Monday, May 19, 2008

Go Ahead Honey, Those Taters are Gluten-Free

Naomi over at Straight into Bed Cakefree and Dried is hosting this month's "Go Ahead Honey, It's Gluten-Free" cooking challenge. The May theme is breakfast and we certainly love to have our breakfasts in our house; sometimes a second breakfast too, if we're feeling hobbity. Come to think of it, breakfast for dinner is a good idea also.

The naturally gluten-free potato is often featured on our breakfast table and the recipe below is a versatile favorite. We have two well-loved cast-iron frying pans which we wipe out carefully after use to preserve the layers of seasoning that keep foods from sticking. If you don't have this kitchen staple on hand, another kind of frying pan will do, but you may have trouble getting the spuds crusty enough.

Breakfast Fried Potatoes

5 potatoes, peeled (Save the peels for tomorrow's secret recipe!)
1 large onion, diced
1 green pepper, seeded and diced (other color peppers are lovely too)
Canola oil for frying
3 Tbsp. seasonings of your choice. We like sage, salt, pepper, paprika, garlic powder and chili powder, but adjust to your mood)

Cut potatoes in half and then cut into medium dice. Place potatoes in salted water in a medium pot and bring to boil. Lower heat and cook until softened, about 15 minutes.

Drain and reserve.

Get your frying pan heated up and then add 2-3 Tbsp. canola oil. Let the oil warm up and then toss in onions. Cook until soft (5 minutes), then add peppers and seasonings. Cook until peppers are softened (another 3-4 minutes), then add potatoes. Keep an eye on the stove and stir up potatoes every couple of minutes, so that a nice crust forms on the bottom of the pan that can be scraped up and mixed in with the rest of the vegetables. When this fry-up is at its crustiest peak (5 more minutes) adjust seasonings and serve.

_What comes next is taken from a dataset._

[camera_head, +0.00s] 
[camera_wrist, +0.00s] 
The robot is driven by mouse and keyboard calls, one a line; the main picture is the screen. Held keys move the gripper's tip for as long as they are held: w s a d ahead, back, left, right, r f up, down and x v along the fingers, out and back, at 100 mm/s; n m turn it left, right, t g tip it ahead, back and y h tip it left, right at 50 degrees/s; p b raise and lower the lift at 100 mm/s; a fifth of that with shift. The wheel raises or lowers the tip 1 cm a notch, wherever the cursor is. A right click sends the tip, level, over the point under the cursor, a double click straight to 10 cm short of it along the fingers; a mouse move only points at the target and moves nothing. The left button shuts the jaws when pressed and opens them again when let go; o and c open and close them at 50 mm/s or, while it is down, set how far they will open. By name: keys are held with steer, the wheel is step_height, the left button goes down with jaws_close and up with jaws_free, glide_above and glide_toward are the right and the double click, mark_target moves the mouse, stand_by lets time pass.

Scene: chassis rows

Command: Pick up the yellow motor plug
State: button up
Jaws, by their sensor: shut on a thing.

Makes 4 hearty breakfast servings.

The Go Ahead Honey, It's Gluten Free Challenge will continue through tomorrow, so there's still time to get cracking (those eggs) and join the fun. Check out Naomi's great gluten-free blog for more information

1 comment:

Naomi Devlin said...

A savoury breakfast, yay! Back when I was eating potatoes I would have been all over this like a rash. There's just something so sustaining about some crusty fried spuds done in a cast iron pan isn't there? Thanks for your submission!